Written instruction:
Leave out the pictures and transcribe everything else exactly.

● ● ●

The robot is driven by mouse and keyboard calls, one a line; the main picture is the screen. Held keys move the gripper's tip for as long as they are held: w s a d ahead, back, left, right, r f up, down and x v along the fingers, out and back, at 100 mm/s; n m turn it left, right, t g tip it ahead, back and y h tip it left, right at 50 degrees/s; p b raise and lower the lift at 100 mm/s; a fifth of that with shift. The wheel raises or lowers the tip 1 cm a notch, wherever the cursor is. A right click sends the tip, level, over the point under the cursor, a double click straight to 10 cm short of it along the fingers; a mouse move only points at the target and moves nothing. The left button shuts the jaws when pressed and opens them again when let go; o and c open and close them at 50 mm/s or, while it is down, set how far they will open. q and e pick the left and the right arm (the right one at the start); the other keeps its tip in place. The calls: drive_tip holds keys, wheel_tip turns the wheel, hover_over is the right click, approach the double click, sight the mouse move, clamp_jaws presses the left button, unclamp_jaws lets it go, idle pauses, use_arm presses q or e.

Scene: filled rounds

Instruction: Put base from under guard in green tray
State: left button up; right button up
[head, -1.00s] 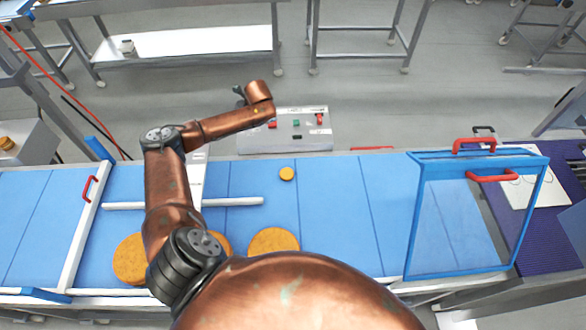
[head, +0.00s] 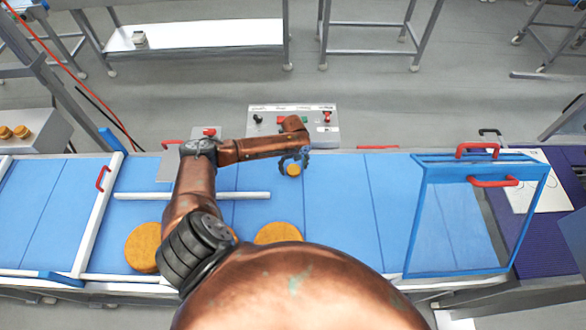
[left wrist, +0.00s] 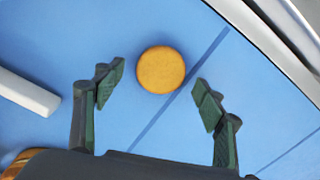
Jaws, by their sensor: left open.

● ● ●

The completed task:
The robot is driven by mouse and keyboard calls, one a line; the main picture is the screen. Held keys move the gripper's tip for as long as they are held: w s a d ahead, back, left, right, r f up, down and x v along the fingers, out and back, at 100 mm/s; n m turn it left, right, t g tip it ahead, back and y h tip it left, right at 50 degrees/s; p b raise and lower the lift at 100 mm/s; a fifth of that with shift. The wheel raises or lowers the tip 1 cm a notch, wherever the cursor is. A right click sends the tip, level, over the point under the cursor, a double click straight to 10 cm short of it along the fingers; a mouse move only points at the target and moves nothing. The left button shuts the jaws when pressed and opens them again when let go; o and c open and close them at 50 mm/s or, while it is down, set how far they will open. q and e pick the left and the right arm (the right one at the start); the other keeps its tip in place. The calls: drive_tip holds keys, wheel_tip turns the wheel, hover_over is the right click, approach the double click, sight the mouse move, clamp_jaws presses the left button, unclamp_jaws lets it go, idle pauses, use_arm presses q or e.

Scene: filled rounds

Instruction: Put base from under guard in green tray
State: left button up; right button up
[head, -1.00s] 
[head, +0.00s] 
[left wrist, +0.00s] 
Jaws, by their sensor: left open.

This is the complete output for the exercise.